I remember a time not so long ago when Bermondsey Street was somewhere to buy antiques at the Friday morning flea market. Recently, it’s become a trendy and busy thoroughfare, boasting the latest and largest of London’s commercial gallery outposts. Judging by White Cube Bermondsey’s inaugural show, ‘Structure & Absence’, it is now also somewhere you can contemplate the profundity of abstract thought, while browsing millions of pounds worth of contemporary art.
I’m not overly concerned with issues of local regeneration (although south London should welcome this football field-sized mega-mall on its doorstep) but with the implications of yet another art barn opening in an already congested marketplace. Walking through the airy hall of White Cube’s former storage warehouse – now buffed and shined with gallery-ready concrete floors and acres of wall space – it seemed to me like a perfectly logical move, against all my initial instincts and despite it having been described to me variously as an airport hangar, a mausoleum and a white elephant.
This surprisingly harmonious experience had everything to do with the first exhibition and not much to do with the antiseptic architecture, although this neutral, fluoro-lit-bunker look is one currently favoured by Swiss private foundations and new-build museums in Miami alike. There’s a coolly reflective air to the three spaces in ‘Structure & Absence’, which each revolve around one or two Chinese scholar’s rocks on plinths – naturally-formed limestone or malachite sculptures usually kept in gardens or on desks to aid deep thinking or prolong one’s philosophical musings. Favoured by Confucian scholars of the Ming and earlier Song dynasties, the rocks’ shapes, shadows, channels, ridges and arcs were thought to be of great benefit to imaginative or meditative thought – a screen-saver of a fish tank is as close as we get to this expanded headspace nowadays.

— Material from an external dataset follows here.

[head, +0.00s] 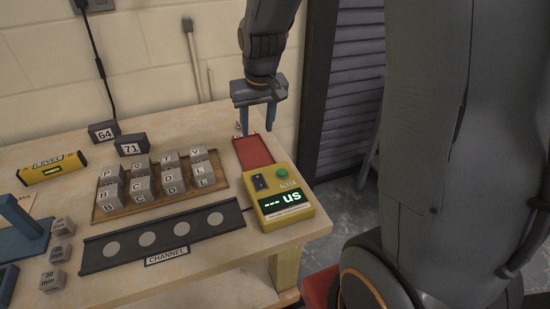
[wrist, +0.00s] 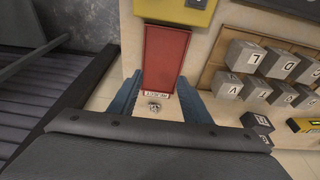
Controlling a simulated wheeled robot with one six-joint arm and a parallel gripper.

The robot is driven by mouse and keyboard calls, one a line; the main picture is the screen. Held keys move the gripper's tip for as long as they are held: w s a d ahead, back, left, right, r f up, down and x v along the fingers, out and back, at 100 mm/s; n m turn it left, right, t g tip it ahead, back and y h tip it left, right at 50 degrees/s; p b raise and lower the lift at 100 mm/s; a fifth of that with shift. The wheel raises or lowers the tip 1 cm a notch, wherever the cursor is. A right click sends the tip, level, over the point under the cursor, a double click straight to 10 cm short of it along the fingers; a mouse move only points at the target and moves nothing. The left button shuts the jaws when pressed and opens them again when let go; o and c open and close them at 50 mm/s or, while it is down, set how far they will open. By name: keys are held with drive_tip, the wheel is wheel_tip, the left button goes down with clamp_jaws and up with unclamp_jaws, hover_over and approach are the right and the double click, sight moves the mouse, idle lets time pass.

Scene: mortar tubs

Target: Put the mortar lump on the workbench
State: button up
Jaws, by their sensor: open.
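The workbench (head: 287,236) has a pale top and stands against the block wall. A small grey lump (wrist: 154,106), which looks like the mortar lump, lies on the bench top just past the labelled end of the red tray (wrist: 165,55). In the head view the lump (head: 238,126) is tiny and partly hard to make out beside a gripper finger. My gripper (head: 257,130) points down over the bench's back right corner, near the red tray's far end. Its two blue fingers are apart, with nothing held between them. The wrist view shows the fingers (wrist: 160,78) on either side of the tray's end.
A yellow tester (head: 283,205) stands at the front right. Lettered cubes fill a wooden tray (head: 160,207), with a dark channel strip (head: 210,222) before it. Dark blocks 64 (head: 103,132) and 71 (head: 131,145) and a yellow level (head: 52,168) stand left. Several 30 mm cubes (head: 53,280) sit front left.

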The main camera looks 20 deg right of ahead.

The rocks in the first room are highly textured, elemental and full of organic spikiness (no rock should be too sharp-tipped, lest it lack the required feng shui) and are surrounded by some very muted abstract paintings and collages, ostensibly also about finely observed surface incidents. A pasty white Robert Ryman is flanked by odd textile panels by Sergej Jensen and a pixellated pile of stones rendered in painterly dot matrices by Gabriel Orozco. These depictions of lyrical stones speak to each other, the fake milky marbling of one picture conversing with the smoky swirls of another. If this sounds like I’d become unhinged from the reality of Bermondsey Street by this point, then that’s the point – I can’t quite recall my state of mind on either visit.
Another room of harsher, geometrical grids – Damien Hirst spots and pillboxes, Andreas Gursky apartment blocks – is less convincing in relation to the pensive stones at their centre, although it should be noted that some scholar’s rocks were carved or enhanced with cloud shapes or grottoes, so there’s still often man-made artifice to be found in objects seemingly blessed by the forces of nature.
By the final room of darker, degenerating rock formations and spectacularly eroded crevasses – reflected in Jeff Wall’s cold storage caves and Wade Guyton’s holey canvas – I’d been lulled into looking at some familiar White Cube stablemates in a new way and even into stoking up the old synapses to the point where I wondered about the possibility of achieving enlightenment through contemporary art (answer: not yet).
While not a wholly original show (there was a Danny Moynihan exhibition entitled ‘Between a Rock and a Hard Place’ in London about five years ago), ‘Structure & Absence’ introduces White Cube Bermondsey as an elegant, minimalist riposte to the brash rivalry being played out in the commercial gallery scene at the moment. White Cube’s pre-emptive strike against two big New York players – David Zwirner and Pace Gallery, both threatening to arrive in London within a year – is one of stealth and subtlety.